Indian political theory revolved around, not direct control of territory but around the concept of vassalhood. An expanding empire (like, say, the Mughals) would basically issue declarations of supremacy to every king who stood in their path. Those who submitted were given vassalhood, those who resisted were fought and conquered. However, even conquered kings tended to be replaced with other kings or viceroys who ran their territories pretty much as they had before with the exception of sending tribute back to the capital. There tended to be a minimum of direct administration of conquered territory, sort of a feudal system writ large. This provided a rather unstable foundation for nation- and institution-building because as soon as power lapsed at the centre Indian empires tended to fall apart back into their earlier constituent kingdoms or analogues of the same. This is why a lot of Indian 18th C monarch had titles like Nizam or Nawab which literally mean deputies- in times of more strength in Delhi they would have been viceroys for the Mughal Padishah. Such an inherently unstable political landscape isn't the best foundation for nation building.

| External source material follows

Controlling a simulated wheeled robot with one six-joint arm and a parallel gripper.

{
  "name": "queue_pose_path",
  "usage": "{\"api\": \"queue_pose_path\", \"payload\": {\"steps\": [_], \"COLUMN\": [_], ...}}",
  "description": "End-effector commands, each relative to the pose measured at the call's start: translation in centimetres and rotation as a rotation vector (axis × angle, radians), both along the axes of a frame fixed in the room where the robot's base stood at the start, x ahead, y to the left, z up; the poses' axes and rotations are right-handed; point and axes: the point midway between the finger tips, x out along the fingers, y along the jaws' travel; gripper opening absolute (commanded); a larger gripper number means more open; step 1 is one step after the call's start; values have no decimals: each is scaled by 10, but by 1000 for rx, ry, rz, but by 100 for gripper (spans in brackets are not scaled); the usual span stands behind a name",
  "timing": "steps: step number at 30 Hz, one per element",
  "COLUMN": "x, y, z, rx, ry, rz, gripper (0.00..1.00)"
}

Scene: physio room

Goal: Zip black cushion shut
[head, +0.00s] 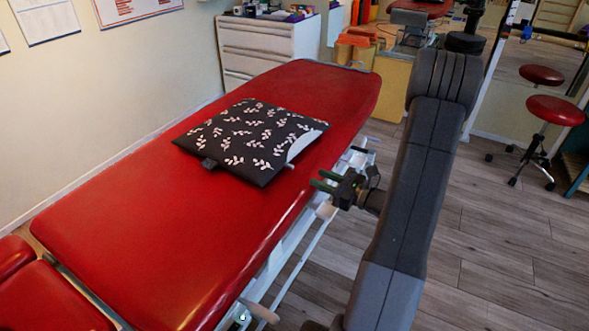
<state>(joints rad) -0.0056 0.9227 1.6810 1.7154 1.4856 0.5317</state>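The black cushion (245,138) lies flat on the red treatment table (150,235), patterned with pale leaf sprigs. Its right side gapes, and a pale inner part (303,145) shows there. A small metal-coloured pull (290,166) shows near the lower end of this opening. A dark tab (209,163) sticks out at its near left edge. My gripper (322,181) is to the right of the cushion, by the table's right edge, with its fingers pointing left toward the pull. Its two greenish fingertips are apart with nothing visible between them, and it does not touch the cushion.
A white drawer cabinet (263,50) with small items on top stands behind the table. Red stools (555,110) stand at the right on the wooden floor (500,240). The table's metal frame and a handle (258,311) run along its right side. The table top around the cushion is clear.

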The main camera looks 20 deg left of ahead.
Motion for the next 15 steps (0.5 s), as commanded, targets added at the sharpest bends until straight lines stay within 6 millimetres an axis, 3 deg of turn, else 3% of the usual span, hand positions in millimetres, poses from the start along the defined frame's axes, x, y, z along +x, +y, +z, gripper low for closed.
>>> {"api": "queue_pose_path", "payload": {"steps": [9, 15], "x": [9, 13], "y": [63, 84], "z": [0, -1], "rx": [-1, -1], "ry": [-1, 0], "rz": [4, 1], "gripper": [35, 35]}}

The exception to this tended to be South India where in the 17th and 18th C you did see more stable state structures beginning to form such as Travancore, Mysore and Hyderabad. The problem here was that with the loss of Mughal control from the centre Northern India and the Deccan were massively destabilised. The Mahrattas were overrunning North India and in Mysore, former Mughal adventurers were destabilising the government. This basically gave the Europeans a perfect situation to play different factions off against each other (as the British and the French did). The potential of properly oranised and relatively centralised Indian states to ward off colonisation was definitely present- in the Travancore-Dutch War, Travancore actually managed to fight the Dutch to a draw and made them cede their dominance of the state of Cochin with it's spice crops and rich trading port to Travancore itself. However Travancore itself was destabilised by invasions from the ex-Mughal warlord regime in Mysore and was thus forced to become a British client.

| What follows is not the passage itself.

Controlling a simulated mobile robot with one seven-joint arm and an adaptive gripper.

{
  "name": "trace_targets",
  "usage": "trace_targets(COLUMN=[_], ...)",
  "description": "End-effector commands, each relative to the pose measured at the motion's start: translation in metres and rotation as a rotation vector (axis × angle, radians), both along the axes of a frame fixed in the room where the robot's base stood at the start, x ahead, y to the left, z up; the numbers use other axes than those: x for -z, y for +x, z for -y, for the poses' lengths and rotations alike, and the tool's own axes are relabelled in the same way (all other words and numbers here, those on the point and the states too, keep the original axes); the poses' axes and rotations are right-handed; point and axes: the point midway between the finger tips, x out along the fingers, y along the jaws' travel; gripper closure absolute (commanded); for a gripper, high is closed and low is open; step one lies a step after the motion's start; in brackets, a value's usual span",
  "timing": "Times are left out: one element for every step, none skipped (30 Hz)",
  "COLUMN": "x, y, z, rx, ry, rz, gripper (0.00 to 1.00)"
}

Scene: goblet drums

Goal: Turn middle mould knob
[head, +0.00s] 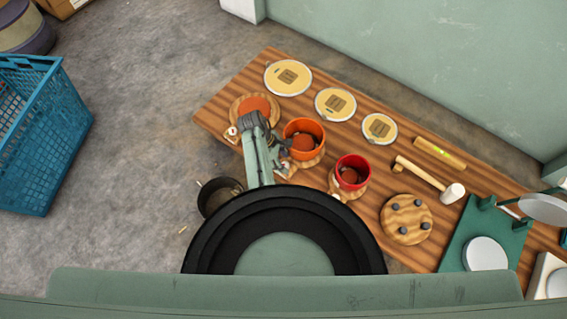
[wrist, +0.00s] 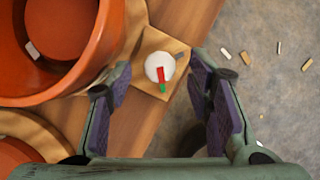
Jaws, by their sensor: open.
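The middle mould is the orange pot (head: 304,127) on a wooden base, between a bare disc mould (head: 255,106) and a red mould (head: 352,162). Its knob (wrist: 152,66) is white and round with a red and green pointer. It sits on a square wooden tab (wrist: 175,46) beside the orange pot, which fills the upper left of the wrist view (wrist: 105,50). My gripper (wrist: 161,72) is open, with one purple-padded finger to each side of the knob in the picture; I cannot tell its height above it. In the head view my gripper (head: 281,161) is small and partly unclear.
The wooden bench (head: 225,100) also holds yellow discs (head: 288,78), a mallet (head: 425,174), a level (head: 440,153) and a pegged round board (head: 407,219). A dark bucket (head: 218,197) stands near the bench's front edge. A blue crate (head: 40,140) is at the left.

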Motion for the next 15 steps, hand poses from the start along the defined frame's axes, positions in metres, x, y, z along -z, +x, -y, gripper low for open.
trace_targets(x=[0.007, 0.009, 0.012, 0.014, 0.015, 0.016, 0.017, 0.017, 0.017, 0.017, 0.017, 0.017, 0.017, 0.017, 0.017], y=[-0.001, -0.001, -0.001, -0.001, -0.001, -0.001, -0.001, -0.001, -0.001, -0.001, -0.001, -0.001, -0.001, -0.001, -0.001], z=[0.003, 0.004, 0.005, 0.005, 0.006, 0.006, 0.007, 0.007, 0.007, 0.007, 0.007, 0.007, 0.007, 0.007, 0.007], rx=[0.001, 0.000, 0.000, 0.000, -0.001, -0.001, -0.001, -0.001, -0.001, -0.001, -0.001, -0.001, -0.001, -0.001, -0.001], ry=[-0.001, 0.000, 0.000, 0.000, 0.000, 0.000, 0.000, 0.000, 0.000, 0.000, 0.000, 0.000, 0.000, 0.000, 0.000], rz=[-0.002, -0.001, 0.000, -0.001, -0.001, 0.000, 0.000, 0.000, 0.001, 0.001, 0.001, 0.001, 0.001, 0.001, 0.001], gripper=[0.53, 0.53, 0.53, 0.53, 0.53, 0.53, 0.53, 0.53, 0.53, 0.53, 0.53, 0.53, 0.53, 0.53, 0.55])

In short, thus, the collapse of Mughal central control in the 17th C completely destabilised India for two centuries creating a series of knock on effects that precluded stable state formation, allowed outsiders the leeway to play political games of patronage and paved the path for European domination of the subcontinent. The Europeans (specifically the British) had extremely lucky timing. It's noteworthy that the two most successfully centralised states, Hyderabad and Travancore retained their integrity and identity, accepting positions as British vassals but remaining essentially intact, as compared to the other more destabilised Indian states like Bengal, Mysore, and the Mahratta principalities.

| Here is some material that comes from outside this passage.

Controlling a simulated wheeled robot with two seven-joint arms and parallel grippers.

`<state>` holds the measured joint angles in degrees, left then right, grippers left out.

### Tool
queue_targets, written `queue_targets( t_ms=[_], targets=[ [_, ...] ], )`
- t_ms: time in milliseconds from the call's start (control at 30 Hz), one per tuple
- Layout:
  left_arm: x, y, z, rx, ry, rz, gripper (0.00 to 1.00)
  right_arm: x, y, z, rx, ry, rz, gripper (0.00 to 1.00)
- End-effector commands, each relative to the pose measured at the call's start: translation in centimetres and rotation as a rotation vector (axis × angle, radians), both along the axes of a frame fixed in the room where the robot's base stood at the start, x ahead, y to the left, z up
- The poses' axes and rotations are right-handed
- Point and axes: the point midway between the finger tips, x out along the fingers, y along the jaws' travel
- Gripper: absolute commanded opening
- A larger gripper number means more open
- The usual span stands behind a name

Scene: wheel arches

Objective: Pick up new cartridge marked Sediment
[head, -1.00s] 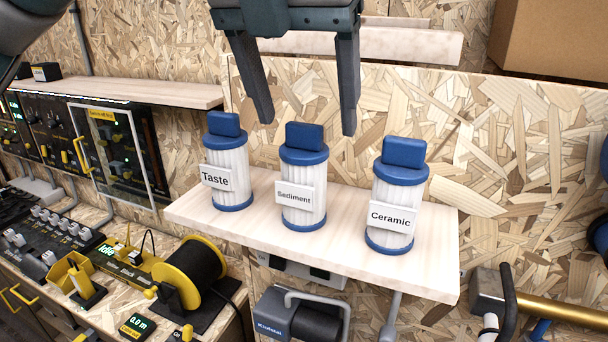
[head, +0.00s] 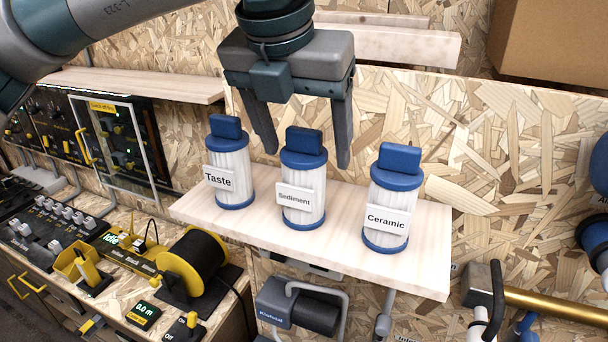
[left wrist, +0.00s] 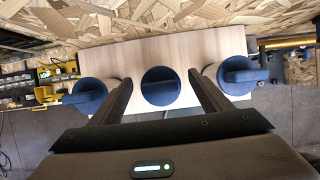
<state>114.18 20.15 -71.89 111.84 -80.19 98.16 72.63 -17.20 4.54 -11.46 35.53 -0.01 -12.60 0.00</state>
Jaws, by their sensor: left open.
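The Sediment cartridge (head: 303,190) stands upright on a light wooden shelf (head: 420,270), between the Taste cartridge (head: 231,178) on the left and the Ceramic cartridge (head: 388,212) on the right. Each is white and pleated with a blue base and a blue cap with a block handle. My left gripper (head: 307,160) is open, its fingers pointing down on either side of the Sediment cap and apart from it. In the left wrist view, the Sediment cap (left wrist: 160,87) shows between the fingers (left wrist: 160,95). My right gripper is not in view.
A box (head: 550,42) stands at the upper right. Below left, a bench holds a black cable spool (head: 205,262) and yellow-trimmed devices. A brass-coloured pipe (head: 555,305) is at lower right. The chipboard wall stands close behind the shelf.

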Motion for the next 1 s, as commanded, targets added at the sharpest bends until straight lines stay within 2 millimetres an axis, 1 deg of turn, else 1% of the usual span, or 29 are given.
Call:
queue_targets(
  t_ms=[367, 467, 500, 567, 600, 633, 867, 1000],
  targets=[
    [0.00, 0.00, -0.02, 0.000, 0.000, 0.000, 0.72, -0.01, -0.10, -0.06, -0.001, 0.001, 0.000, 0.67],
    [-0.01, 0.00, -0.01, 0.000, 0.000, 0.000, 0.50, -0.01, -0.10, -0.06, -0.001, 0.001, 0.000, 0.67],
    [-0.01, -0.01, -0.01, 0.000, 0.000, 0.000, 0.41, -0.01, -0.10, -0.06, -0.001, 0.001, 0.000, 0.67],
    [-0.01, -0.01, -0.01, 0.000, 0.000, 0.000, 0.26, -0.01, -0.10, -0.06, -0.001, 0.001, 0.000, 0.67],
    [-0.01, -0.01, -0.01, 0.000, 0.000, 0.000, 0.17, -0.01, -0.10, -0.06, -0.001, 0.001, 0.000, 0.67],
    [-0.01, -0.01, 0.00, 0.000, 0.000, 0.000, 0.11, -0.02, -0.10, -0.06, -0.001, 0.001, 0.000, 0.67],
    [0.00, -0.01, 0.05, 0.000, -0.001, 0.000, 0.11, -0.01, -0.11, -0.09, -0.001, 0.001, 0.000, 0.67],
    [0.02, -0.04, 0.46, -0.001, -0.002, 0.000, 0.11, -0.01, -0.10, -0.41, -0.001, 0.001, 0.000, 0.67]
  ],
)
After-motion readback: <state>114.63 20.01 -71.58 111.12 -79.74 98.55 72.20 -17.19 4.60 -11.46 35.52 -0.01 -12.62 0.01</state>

It's notable that even after effective independence from Mughal rule that the Nizams of Hyderabad still maintained the legal fiction that they ruled in the name of the Padishah. Coins were minted with the Emperor's seal and Friday prayers in the mosques were conducted in the name of the Padishah not the Nizam. Besides that however the Nizams basically did whatever they wanted within their own territory.

South India in the 17th and 18th centuries is actually an extremely fascinating place which is often overlooked. On the one hand you have Hyderabad, a classic Indian "vassal" kingdom, then you have Mysore, a Hindu vassal kingdom and Travancore, a relatively new kingdom rapidly engaging in a process of state-building (by expanding aggressively against all the other statelets in Kerala) and even managing to take back trade rights from an European power. If the Europeans hadn't turned up when they did South India might well have been a veritable laboratory of nations.